Student Report: DEC Lunch with Professor Ian Baker

Reflection on Professor Ian Baker's DEC Lunch Talk: High-Performance Nickel-Iron (NiFE) Permanent Magnetics for Electric Motors and Turbines

On Thursday, January 23, 2020 in Occom Commons, Baker Sherman Fairchild Professor of Engineering and Senior Associate Dean Ian Baker gave a talk over lunch. He spoke to us about the utility of high performance iron-nickel permanent magnets for electric motors. 

Baker began by explaining the different types of magnets that have been used in engineering sciences over the centuries. In order to maximize efficiency, chemists and engineers have been working to create magnets that are simultaneously smaller and more powerful. The graphic below, pulled from Baker's slides, helped illustrate this evolution. 


graphic of magnet sizes from Professor Baker's presentation
Graphic from Professor Baker's slide presentation.


At this point in the talk, Baker clarified where magnets fit into our energy transition: solar panels and wind turbines—two critical pieces of renewable energy infrastructure which require small, efficient magnets to work. Today, Baker explained, most turbines and solar panels use rare earth metals for their magnetic components. The rare earth magnets are the ones all the way to right in the diagram; they are often used because their properties make them ideal in terms of maximizing magnetism while minimizing size. So, all good then, right? Not exactly. 

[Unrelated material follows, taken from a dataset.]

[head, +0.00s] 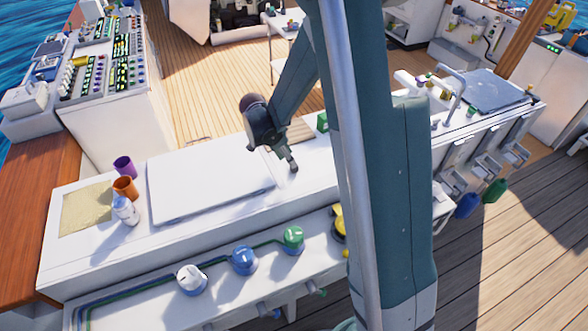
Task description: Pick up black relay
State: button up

Baker explained how, unfortunately, rare earth minerals are very expensive and difficult to mine. Thus, most mining of rare earths happens in China, Brazil, and sub-Saharan Africa, where labor is cheap, and it's easier to exploit miners. Mining of rare earths also results in severe environmental degradation. This is where nickel-iron (NiFe) magnets come into play. Because of their molecular structure, Baker and his colleagues believe that they can mimic the properties of rare earth magnets, and do so at a much lower cost—both monetary and social—as iron and nickel are abundant elements. 

Baker then launched into an in-depth discussion of the research and tests on NiFe magnets he has been doing over the past few months, which, if I'm being honest, was a little over my head (I'm a Computer Science major!). Nonetheless, as I looked around the room, I noticed how engaged the engineering students and professors were with Baker's talk. It made me happy to see people so engaged with energy issues in a way completely different from the way I usually engage with them. Even though every person might not have the expertise to participate in every conversation, there are people who are substantially engaged in these conversations in every field, and it's important that we continue to engage across disciplines.

After the talk, I thought back to my experience on the Gulf Coast Energy Immersion Trip this past Winterim. When we visited a company that builds wind and solar fields, in Houston, a member of our group asked a company representative about their supply chain, and whether or not they could ensure that their materials, rare earths in particular, were sourced ethically. The representative, as well-intentioned as she was, could not answer this question, and said that the company does not really deal with its supply chain. Could NiFe magnets be the solution to this issue? 

Conflicts like this remind me just how complicated energy sustainability can be. We want more of our energy to come from renewable sources, but what good is that if it contributes to environmental destruction and human rights violations elsewhere? As I ponder this, I'm thankful for the research folks like Ian Baker are doing to facilitate a more ethical, more inclusive energy transition. 

Pierce Wilson '23 is an Irving Institute communications intern.